## DIRECTIONS
Keep only the lines of the listing that include the word "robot", and copy them.

## INFORMATION SUPPLIED
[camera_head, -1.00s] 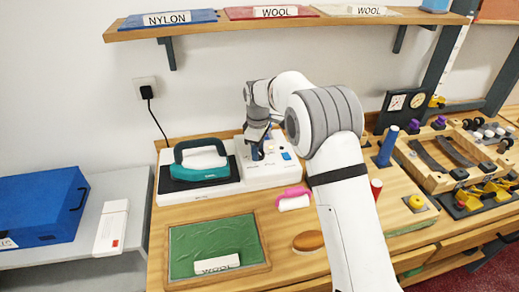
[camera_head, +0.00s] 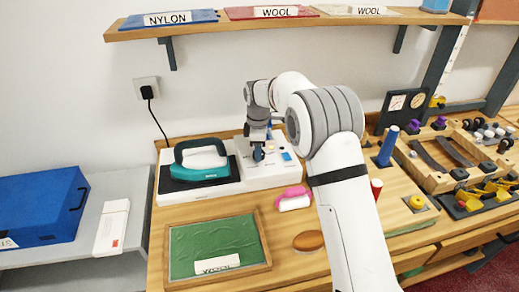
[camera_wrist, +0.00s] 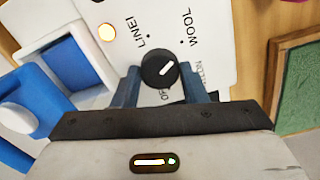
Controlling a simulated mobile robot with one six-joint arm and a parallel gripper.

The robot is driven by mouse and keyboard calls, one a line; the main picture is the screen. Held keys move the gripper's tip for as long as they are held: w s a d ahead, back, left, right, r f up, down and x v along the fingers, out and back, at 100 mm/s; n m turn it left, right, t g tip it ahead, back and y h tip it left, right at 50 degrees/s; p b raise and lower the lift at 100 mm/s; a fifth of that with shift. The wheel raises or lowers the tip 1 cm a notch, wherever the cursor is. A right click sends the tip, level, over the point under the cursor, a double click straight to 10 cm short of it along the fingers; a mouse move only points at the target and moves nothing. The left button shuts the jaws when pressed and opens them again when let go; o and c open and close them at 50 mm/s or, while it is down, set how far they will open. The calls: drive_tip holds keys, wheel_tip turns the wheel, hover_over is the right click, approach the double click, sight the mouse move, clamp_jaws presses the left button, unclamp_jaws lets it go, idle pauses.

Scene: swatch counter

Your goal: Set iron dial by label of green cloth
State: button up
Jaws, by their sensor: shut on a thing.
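The iron dial (camera_wrist: 157,67) is a round black knob on a white panel; it is hidden behind my gripper in the head view. Its white mark slants to the upper right, roughly toward WOOL; exact alignment is unclear. LINEN, WOOL, NYLON and OFF are printed around it. My gripper (camera_wrist: 160,85) is shut on the dial, one blue finger at each side. In the head view my gripper (camera_head: 259,152) is over the iron's white base (camera_head: 215,188). The green cloth (camera_head: 213,243) lies in a wooden frame at the front, with a WOOL label (camera_head: 217,264).
A teal iron (camera_head: 202,160) rests on the base, left of my gripper. A pink-handled item (camera_head: 293,198) and a brown oval (camera_head: 308,241) lie in front. Shelf cloths above read NYLON, WOOL and WOOL. A lit orange lamp (camera_wrist: 107,32) is near the dial.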

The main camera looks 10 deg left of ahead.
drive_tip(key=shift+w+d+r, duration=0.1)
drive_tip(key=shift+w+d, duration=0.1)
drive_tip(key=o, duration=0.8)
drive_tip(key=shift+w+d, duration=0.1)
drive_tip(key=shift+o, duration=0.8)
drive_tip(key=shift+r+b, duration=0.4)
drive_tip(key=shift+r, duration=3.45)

## ANSWER
Controlling a simulated mobile robot with one six-joint arm and a parallel gripper.
The robot is driven by mouse and keyboard calls, one a line; the main picture is the screen. Held keys move the gripper's tip for as long as they are held: w s a d ahead, back, left, right, r f up, down and x v along the fingers, out and back, at 100 mm/s; n m turn it left, right, t g tip it ahead, back and y h tip it left, right at 50 degrees/s; p b raise and lower the lift at 100 mm/s; a fifth of that with shift. The wheel raises or lowers the tip 1 cm a notch, wherever the cursor is. A right click sends the tip, level, over the point under the cursor, a double click straight to 10 cm short of it along the fingers; a mouse move only points at the target and moves nothing. The left button shuts the jaws when pressed and opens them again when let go; o and c open and close them at 50 mm/s or, while it is down, set how far they will open. The calls: drive_tip holds keys, wheel_tip turns the wheel, hover_over is the right click, approach the double click, sight the mouse move, clamp_jaws presses the left button, unclamp_jaws lets it go, idle pauses.

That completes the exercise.